--- Start of Recorded information ---

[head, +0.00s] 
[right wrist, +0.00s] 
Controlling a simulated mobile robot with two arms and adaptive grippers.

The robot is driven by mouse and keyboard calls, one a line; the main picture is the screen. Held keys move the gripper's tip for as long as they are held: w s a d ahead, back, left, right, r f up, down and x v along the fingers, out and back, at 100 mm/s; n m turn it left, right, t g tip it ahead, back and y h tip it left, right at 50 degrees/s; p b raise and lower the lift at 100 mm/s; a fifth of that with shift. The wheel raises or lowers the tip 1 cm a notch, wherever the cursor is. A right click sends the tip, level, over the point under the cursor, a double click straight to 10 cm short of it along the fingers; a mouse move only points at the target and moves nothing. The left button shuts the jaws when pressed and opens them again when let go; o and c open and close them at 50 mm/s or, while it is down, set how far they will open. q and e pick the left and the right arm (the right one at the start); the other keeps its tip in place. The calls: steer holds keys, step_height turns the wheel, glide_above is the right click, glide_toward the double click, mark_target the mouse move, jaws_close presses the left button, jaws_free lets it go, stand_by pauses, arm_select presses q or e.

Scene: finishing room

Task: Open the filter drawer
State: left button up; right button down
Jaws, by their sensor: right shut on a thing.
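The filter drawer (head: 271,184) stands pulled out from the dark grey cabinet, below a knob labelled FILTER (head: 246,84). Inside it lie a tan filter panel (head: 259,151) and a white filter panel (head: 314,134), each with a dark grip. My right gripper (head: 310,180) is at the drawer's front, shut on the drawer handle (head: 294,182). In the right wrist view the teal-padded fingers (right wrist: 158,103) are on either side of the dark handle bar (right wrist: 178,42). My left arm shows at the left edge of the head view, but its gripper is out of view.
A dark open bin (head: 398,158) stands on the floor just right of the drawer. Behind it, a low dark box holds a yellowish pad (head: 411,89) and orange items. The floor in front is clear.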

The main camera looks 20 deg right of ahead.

--- End of Recorded information ---

Problem statement
Only those lines running from the one containing "Jaws, by their sensor: right shut on a thing." through the last line of the data above are to be copied, exactly, with both ends included.

Solved exercise
Jaws, by their sensor: right shut on a thing.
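The filter drawer (head: 271,184) stands pulled out from the dark grey cabinet, below a knob labelled FILTER (head: 246,84). Inside it lie a tan filter panel (head: 259,151) and a white filter panel (head: 314,134), each with a dark grip. My right gripper (head: 310,180) is at the drawer's front, shut on the drawer handle (head: 294,182). In the right wrist view the teal-padded fingers (right wrist: 158,103) are on either side of the dark handle bar (right wrist: 178,42). My left arm shows at the left edge of the head view, but its gripper is out of view.
A dark open bin (head: 398,158) stands on the floor just right of the drawer. Behind it, a low dark box holds a yellowish pad (head: 411,89) and orange items. The floor in front is clear.

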The main camera looks 20 deg right of ahead.

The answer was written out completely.